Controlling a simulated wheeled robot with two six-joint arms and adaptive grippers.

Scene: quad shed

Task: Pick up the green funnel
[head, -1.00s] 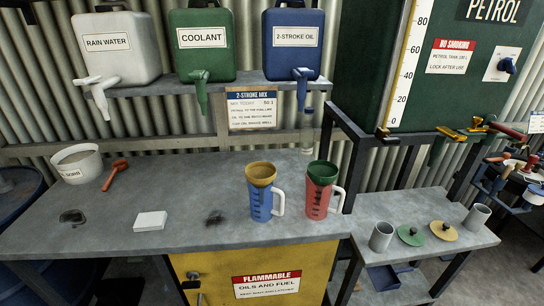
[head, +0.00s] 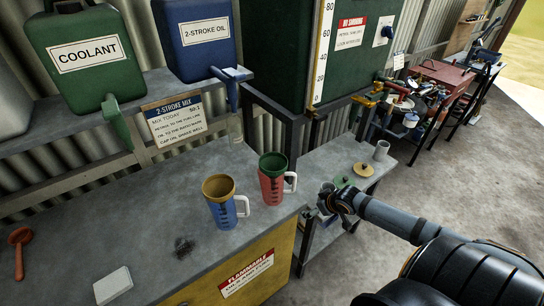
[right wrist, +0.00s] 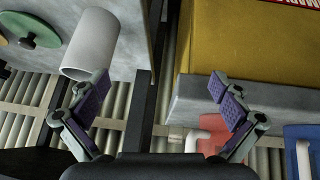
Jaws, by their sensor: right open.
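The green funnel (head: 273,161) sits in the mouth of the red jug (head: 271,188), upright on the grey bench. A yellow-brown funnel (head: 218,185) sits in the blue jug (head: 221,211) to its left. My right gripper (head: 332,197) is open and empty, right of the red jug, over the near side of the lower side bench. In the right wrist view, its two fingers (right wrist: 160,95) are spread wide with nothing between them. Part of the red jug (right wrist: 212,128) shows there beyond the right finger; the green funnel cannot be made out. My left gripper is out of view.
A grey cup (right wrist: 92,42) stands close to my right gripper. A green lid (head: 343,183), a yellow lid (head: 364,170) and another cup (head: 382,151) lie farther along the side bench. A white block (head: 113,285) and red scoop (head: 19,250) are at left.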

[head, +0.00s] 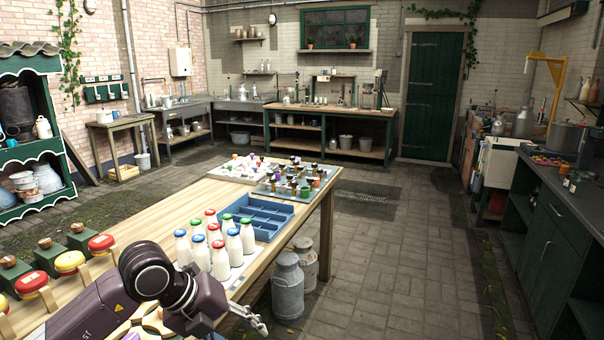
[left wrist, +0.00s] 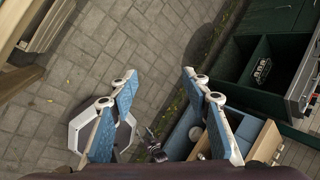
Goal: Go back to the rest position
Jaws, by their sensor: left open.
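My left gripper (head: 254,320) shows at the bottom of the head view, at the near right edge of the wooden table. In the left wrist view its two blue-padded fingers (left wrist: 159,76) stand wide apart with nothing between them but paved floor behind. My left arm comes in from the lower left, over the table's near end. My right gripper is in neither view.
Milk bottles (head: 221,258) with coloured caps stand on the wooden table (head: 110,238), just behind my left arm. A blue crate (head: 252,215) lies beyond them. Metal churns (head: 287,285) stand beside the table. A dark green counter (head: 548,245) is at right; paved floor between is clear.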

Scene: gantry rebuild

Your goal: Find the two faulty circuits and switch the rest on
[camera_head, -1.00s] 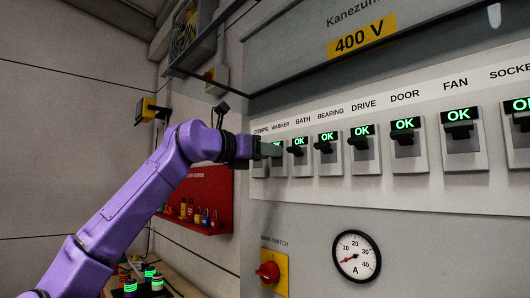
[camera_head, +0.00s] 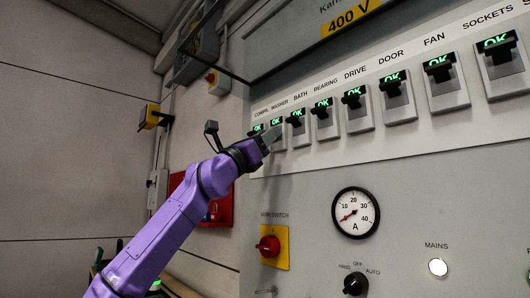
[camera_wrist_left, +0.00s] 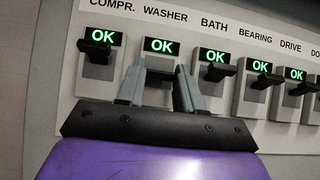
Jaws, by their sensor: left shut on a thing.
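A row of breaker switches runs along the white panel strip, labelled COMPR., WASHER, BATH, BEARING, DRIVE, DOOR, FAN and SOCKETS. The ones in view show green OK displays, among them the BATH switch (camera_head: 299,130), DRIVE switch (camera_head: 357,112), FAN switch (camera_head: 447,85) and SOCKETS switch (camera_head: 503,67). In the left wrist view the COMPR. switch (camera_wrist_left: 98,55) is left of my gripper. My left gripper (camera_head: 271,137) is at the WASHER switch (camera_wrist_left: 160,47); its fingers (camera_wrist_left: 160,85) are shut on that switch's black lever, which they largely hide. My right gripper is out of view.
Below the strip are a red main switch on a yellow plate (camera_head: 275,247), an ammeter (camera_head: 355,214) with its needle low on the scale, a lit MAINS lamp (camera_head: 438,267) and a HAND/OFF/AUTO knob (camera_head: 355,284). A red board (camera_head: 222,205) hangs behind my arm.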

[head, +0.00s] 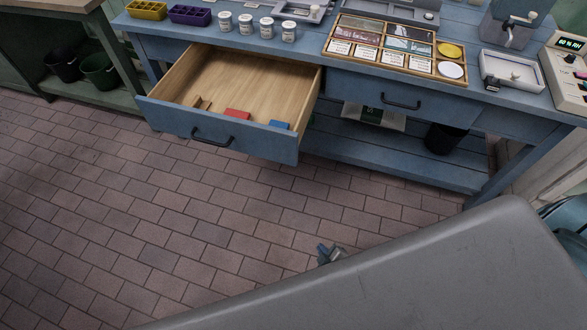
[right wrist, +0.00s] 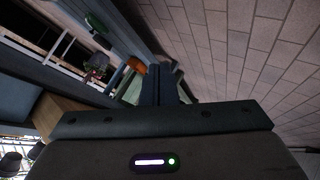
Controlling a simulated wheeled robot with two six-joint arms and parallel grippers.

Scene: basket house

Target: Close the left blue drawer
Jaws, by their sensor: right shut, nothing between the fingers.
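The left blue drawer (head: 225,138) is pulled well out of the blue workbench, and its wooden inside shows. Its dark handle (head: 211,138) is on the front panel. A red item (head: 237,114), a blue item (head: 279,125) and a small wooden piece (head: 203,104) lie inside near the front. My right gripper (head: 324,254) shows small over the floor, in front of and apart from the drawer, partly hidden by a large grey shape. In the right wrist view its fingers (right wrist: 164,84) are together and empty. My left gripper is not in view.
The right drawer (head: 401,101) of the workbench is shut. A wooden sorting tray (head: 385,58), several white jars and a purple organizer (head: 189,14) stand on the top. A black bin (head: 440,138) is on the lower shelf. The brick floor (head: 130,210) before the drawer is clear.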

━━━━━━━━

**What needs to be done**
Leave out all pictures and retype precisely the lines that run from the line containing "Your goal: Find" to the last line of the records.

**Exercise answer**
Your goal: Find the two faulty circuits and switch the rest on
[camera_head, -1.00s] 
[camera_head, +0.00s] 
[camera_wrist_left, +0.00s] 
Jaws, by their sensor: left shut on a thing.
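A row of breaker switches runs along the white panel strip, labelled COMPR., WASHER, BATH, BEARING, DRIVE, DOOR, FAN and SOCKETS. The ones in view show green OK displays, among them the BATH switch (camera_head: 299,130), DRIVE switch (camera_head: 357,112), FAN switch (camera_head: 447,85) and SOCKETS switch (camera_head: 503,67). In the left wrist view the COMPR. switch (camera_wrist_left: 98,55) is left of my gripper. My left gripper (camera_head: 271,137) is at the WASHER switch (camera_wrist_left: 160,47); its fingers (camera_wrist_left: 160,85) are shut on that switch's black lever, which they largely hide. My right gripper is out of view.
Below the strip are a red main switch on a yellow plate (camera_head: 275,247), an ammeter (camera_head: 355,214) with its needle low on the scale, a lit MAINS lamp (camera_head: 438,267) and a HAND/OFF/AUTO knob (camera_head: 355,284). A red board (camera_head: 222,205) hangs behind my arm.

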[head, +0.00s] 
[right wrist, +0.00s] 
Controlling a simulated wheeled robot with two six-joint arms and parallel grippers.

Scene: basket house

Target: Close the left blue drawer
Jaws, by their sensor: right shut, nothing between the fingers.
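The left blue drawer (head: 225,138) is pulled well out of the blue workbench, and its wooden inside shows. Its dark handle (head: 211,138) is on the front panel. A red item (head: 237,114), a blue item (head: 279,125) and a small wooden piece (head: 203,104) lie inside near the front. My right gripper (head: 324,254) shows small over the floor, in front of and apart from the drawer, partly hidden by a large grey shape. In the right wrist view its fingers (right wrist: 164,84) are together and empty. My left gripper is not in view.
The right drawer (head: 401,101) of the workbench is shut. A wooden sorting tray (head: 385,58), several white jars and a purple organizer (head: 189,14) stand on the top. A black bin (head: 440,138) is on the lower shelf. The brick floor (head: 130,210) before the drawer is clear.

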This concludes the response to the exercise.